About two hours after I arrived in Lockerbie, Duff and photographer Donald MacLeod joined me. They were among the first to discover the 747’s cockpit section, which had come to rest close to a tiny church outside the town. The cockpit, lying on its side, became the iconic image of the tragedy.
Only in the light of day did the full scale of the devastation become apparent. One end of Sherwood Crescent was scarred by a huge, smoldering, wing-shaped pit. The houses that had not simply disappeared were gutted by fire, their roofs missing. Elsewhere, a 60-foot section of fuselage lay atop the flattened remains of houses. Remarkably, only 11 people on the ground had been killed.
I spent the next two days reporting on the grim recovery. Everyone in the aircraft had died. Bodies had fallen on the town, mainly on farmland and the golf course. Christmas Day at the town’s Dryfesdale Parish Church brought a hushed, intensely moving religious service. In the sky over the town, an RAF Canberra reconnaissance aircraft carrying infrared line scan equipment could be seen slowly wheeling, searching for wreckage.
Meanwhile, the townspeople opened their doors to the next of kin who had already begun to arrive from the United States and elsewhere. Those bereaved family members provided my most lasting memory of PA103—more than a year later, at the consecration of a memorial in Dryfesdale Cemetery, outside the town. It was a foul January day, gray cloud merging seamlessly with fog and drizzle. The visitors had spent the day thanking the locals for their succor, and by the time they reached the memorial in mid-afternoon the ceremony was behind schedule.

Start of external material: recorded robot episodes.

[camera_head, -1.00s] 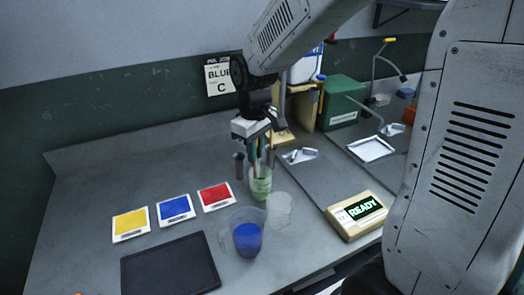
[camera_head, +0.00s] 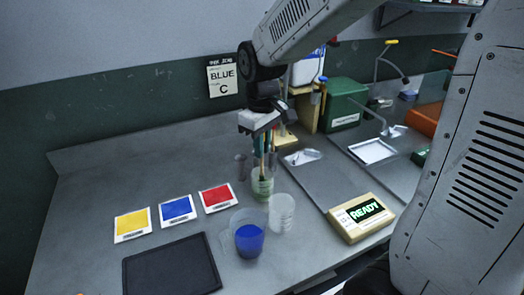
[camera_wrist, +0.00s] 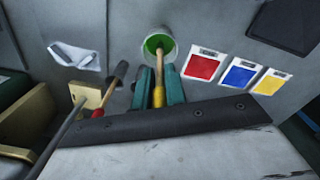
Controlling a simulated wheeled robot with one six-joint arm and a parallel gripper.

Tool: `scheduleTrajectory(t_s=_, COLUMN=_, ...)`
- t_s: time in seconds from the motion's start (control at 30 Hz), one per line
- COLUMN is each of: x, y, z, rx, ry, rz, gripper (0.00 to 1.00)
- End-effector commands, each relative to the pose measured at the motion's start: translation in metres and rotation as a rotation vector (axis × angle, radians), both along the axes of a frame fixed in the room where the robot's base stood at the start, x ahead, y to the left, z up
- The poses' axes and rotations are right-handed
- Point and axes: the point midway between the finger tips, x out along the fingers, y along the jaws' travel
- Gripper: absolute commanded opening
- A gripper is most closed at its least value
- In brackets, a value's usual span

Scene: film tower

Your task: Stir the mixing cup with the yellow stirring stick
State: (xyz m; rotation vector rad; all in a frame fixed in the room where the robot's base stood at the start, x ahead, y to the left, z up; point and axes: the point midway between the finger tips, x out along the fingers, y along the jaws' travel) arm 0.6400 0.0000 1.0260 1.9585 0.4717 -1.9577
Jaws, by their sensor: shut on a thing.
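My gripper (camera_head: 266,147) is above a pale green cup (camera_head: 262,188) on the grey counter. In the wrist view its teal fingers (camera_wrist: 159,92) are shut on the yellow handle of the stirring stick (camera_wrist: 158,97). The stick's tan shaft points down into the green-bottomed cup (camera_wrist: 168,37); whether its tip is still inside I cannot tell. A clear mixing cup (camera_head: 249,242) with blue content stands in front of that cup, apart from my gripper.
An empty clear cup (camera_head: 281,213) stands beside the mixing cup. Yellow (camera_head: 132,224), blue (camera_head: 177,209) and red (camera_head: 216,197) cards lie left, behind a black mat (camera_head: 171,266). A READY device (camera_head: 360,217) is at right. A red-handled tool (camera_wrist: 98,112) shows near my fingers.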

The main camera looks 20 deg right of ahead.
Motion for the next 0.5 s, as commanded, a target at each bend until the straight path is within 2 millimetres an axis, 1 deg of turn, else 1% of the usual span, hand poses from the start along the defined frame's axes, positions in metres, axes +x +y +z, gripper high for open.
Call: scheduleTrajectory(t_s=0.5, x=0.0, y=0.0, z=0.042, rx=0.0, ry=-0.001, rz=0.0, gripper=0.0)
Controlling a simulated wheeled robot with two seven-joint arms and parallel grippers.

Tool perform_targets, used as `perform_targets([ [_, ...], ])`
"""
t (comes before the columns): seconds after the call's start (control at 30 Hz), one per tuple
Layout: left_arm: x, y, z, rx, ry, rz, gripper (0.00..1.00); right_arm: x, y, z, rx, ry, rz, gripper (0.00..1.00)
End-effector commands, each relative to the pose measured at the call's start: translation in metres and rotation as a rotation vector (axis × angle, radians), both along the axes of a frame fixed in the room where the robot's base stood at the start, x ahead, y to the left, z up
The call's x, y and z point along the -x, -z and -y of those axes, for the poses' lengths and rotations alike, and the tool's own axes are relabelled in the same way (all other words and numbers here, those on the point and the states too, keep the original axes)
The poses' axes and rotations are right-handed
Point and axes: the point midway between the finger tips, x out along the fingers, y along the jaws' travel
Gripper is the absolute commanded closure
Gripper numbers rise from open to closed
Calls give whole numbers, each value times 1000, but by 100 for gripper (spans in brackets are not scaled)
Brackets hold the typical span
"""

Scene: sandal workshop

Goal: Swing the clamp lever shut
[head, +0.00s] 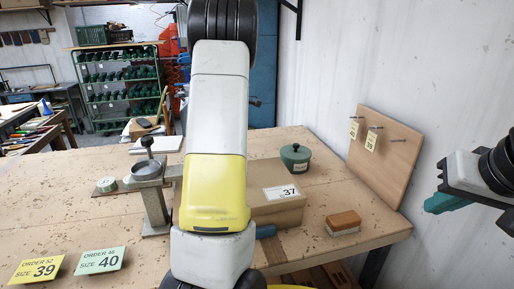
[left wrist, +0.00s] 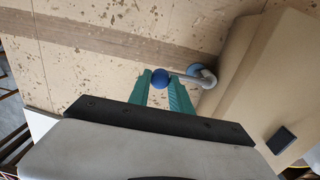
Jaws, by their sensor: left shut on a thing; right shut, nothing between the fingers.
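The clamp lever shows in the left wrist view as a bent grey rod (left wrist: 206,78) with a blue ball knob (left wrist: 160,78) and a blue round part at its other end. My left gripper (left wrist: 162,83) is shut on the lever at the knob end, with teal fingers on either side. In the head view my left arm hides this gripper and most of the lever; a blue piece (head: 266,231) shows beside the arm. My right gripper (head: 438,203) is shut and empty at the right edge, away from the lever.
A brown box (head: 280,209) labelled 37 lies behind my left arm. A metal stand with a ring (head: 147,171) is at its left. Size cards (head: 101,260) lie front left.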

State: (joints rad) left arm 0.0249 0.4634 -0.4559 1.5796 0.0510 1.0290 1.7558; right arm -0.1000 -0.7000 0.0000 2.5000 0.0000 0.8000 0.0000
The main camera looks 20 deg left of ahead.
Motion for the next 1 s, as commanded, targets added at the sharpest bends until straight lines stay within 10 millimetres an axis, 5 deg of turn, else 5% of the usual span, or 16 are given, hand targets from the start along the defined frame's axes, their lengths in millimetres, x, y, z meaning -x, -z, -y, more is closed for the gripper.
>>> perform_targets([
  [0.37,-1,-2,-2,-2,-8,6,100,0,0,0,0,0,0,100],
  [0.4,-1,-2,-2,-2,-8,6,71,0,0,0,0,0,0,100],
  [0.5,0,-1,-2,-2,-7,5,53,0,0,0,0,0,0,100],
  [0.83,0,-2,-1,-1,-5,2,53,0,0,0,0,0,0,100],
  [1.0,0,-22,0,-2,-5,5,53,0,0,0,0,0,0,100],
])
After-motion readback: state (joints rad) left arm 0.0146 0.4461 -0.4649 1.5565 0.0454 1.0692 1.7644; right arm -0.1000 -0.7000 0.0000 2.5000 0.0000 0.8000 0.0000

In Scotland at that time of year, dusk begins shortly after 3 p.m. The light was fading as the relatives placed flowers or quietly touched the newly carved names on the gray granite triptych. One man who had lost his daughter walked away from the group, head down, hands thrust into pockets, ignoring the rain and looking neither left nor right as he walked toward the cemetery gate. My mental image of Lockerbie is of that man slowly being swallowed by the gloom and swirling mist.